Другая очень важная вещь — духовное состояние общества. В статье у Солженицына об этом сказано много, но было в ней одно место, имеющее самое прямое отношение к тому, что с нами происходит сегодня, а тогда лишь предчувствовалось: «…иные уже сейчас замечают, другие заметят вскоре, что сверх того непосильный современный поток уже избыточной и мелочной информации расхищает нашу душу в ничтожность, и на каком–то рубеже надо самоограничиться от него. В сегодняшнем мире — все больше разных газет, и каждая из них все пухлей, и все наперебой лезут перегрузить нас. Все больше каналов телепередач, да еще и днем (а вот в Исландии — отказались от всякого телевидения хоть раз в неделю); все больше пропагандистского, коммерческого и РАЗВЛЕКАТЕЛЬСКОГО звука (нашу страну еще и поселе измождают долбящие радиодинамики над просторами) — да как же защитить ПРАВО наших ушей на тишину, право наших глаз — на внутреннее видение?» Это в девяностом–то казалось угрозой! А что происходит с нами сейчас? Какое уж там право на тишину и внутреннее видение? Какое у нас есть телевидение, кроме коммерческого и развлекательского? Сегодня российские СМИ похожи на ту насилующую народную душу трубу, слушая которую герои платоновского «Котлована» восклицали: «Остановите этот звук.
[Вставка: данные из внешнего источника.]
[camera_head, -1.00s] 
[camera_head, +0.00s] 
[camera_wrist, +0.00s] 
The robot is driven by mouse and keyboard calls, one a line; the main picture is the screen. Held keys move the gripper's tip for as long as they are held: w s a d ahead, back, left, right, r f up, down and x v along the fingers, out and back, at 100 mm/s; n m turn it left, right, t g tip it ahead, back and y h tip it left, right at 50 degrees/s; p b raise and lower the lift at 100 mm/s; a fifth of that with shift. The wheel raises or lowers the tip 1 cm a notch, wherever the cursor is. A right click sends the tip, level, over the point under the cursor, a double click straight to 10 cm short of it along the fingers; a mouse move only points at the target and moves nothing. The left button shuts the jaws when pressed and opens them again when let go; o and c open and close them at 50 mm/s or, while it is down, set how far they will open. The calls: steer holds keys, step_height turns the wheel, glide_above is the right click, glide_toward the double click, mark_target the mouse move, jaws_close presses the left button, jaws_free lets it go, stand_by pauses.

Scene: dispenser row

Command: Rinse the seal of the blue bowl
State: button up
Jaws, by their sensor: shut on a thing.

Я и так знаю, что умна советская власть». Вот и сейчас хочется крикнуть: уберите свою картинку, я и так знаю, что в стране победили ДЕНЬГИ!
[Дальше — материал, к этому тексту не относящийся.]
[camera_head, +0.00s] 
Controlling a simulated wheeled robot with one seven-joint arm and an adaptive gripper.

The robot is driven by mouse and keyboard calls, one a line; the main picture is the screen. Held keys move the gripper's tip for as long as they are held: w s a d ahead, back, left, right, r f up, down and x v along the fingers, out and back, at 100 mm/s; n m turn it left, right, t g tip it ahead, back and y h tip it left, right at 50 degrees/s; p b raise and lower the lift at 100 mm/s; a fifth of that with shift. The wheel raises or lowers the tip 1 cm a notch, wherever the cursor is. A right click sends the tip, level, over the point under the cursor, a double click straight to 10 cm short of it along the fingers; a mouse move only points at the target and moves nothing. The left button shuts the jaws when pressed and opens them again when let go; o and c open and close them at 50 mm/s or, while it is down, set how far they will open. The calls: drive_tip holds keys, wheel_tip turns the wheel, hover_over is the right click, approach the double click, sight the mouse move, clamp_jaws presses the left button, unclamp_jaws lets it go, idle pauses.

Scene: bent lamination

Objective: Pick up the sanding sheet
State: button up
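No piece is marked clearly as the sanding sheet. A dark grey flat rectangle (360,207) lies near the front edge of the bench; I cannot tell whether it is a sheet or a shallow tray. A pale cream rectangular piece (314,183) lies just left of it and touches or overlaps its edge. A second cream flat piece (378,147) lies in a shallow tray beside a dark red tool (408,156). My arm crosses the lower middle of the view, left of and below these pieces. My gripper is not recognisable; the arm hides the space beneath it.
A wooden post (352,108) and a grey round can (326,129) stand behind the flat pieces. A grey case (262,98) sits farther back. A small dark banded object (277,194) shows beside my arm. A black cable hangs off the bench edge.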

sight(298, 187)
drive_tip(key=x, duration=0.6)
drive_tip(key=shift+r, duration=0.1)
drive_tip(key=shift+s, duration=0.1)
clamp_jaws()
И, наконец, школа. «Сколько мы выдуривались над ней за 70 лет!» Так писал Александр Исаевич о школе, однако за последние двадцать лет положение не только не улучшилось, но, напротив, рекорд министерской дури с лихвой перекрыт, да в таких уродливых формах, что даже говорить об этом не хочется, потому что сколько ни говори и ни пиши, слушать никто не станет, пока сами не поймут, что сожрали страну изнутри.

А посему двойственные возникают чувства, когда статью Солженицына перечитываешь. Был умный, зоркий человек, видевший, что с Россией происходит и какие беды ей грозят, человек, без которого нам было бы еще труднее одолеть ХХ век, но кто и когда таких людей у нас слушал?